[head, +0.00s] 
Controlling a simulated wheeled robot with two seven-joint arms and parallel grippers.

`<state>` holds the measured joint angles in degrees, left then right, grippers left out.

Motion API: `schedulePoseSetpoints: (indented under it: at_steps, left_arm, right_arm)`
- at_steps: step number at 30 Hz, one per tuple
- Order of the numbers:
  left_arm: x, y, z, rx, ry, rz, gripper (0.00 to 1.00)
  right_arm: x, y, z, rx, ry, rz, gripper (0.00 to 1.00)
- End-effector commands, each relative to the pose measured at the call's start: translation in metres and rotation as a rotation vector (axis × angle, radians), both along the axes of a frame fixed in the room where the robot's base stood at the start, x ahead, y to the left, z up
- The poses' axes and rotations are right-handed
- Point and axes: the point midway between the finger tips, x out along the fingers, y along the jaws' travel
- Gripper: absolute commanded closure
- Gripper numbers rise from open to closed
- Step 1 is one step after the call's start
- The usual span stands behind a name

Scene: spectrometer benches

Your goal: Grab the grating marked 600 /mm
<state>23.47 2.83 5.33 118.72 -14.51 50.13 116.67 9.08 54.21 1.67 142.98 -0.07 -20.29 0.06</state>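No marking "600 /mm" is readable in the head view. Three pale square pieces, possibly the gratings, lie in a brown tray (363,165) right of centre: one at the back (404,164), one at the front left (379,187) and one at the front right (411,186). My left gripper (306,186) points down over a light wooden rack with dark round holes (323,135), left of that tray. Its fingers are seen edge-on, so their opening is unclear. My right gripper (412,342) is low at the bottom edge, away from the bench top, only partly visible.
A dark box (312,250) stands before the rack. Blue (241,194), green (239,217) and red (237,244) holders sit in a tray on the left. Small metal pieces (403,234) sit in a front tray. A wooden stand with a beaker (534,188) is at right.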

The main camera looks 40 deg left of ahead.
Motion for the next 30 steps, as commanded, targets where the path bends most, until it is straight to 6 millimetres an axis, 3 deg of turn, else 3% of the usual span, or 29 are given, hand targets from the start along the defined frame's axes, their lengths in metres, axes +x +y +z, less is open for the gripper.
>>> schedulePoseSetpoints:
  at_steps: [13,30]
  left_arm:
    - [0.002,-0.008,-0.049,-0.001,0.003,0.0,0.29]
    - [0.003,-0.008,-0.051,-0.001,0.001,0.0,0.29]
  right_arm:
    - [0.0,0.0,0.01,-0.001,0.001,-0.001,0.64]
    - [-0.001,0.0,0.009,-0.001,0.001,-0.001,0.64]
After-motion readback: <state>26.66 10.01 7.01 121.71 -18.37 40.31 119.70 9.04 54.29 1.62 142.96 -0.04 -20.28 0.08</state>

=== AIM OF THE EXERCISE ===
Please return, exactly as they appear, the lines starting at the one that contains "Scene: spectrometer benches" and ending at the one that contains "Your goal: Grab the grating marked 600 /mm".

=== EXPECTED OUTPUT ===
Scene: spectrometer benches

Your goal: Grab the grating marked 600 /mm

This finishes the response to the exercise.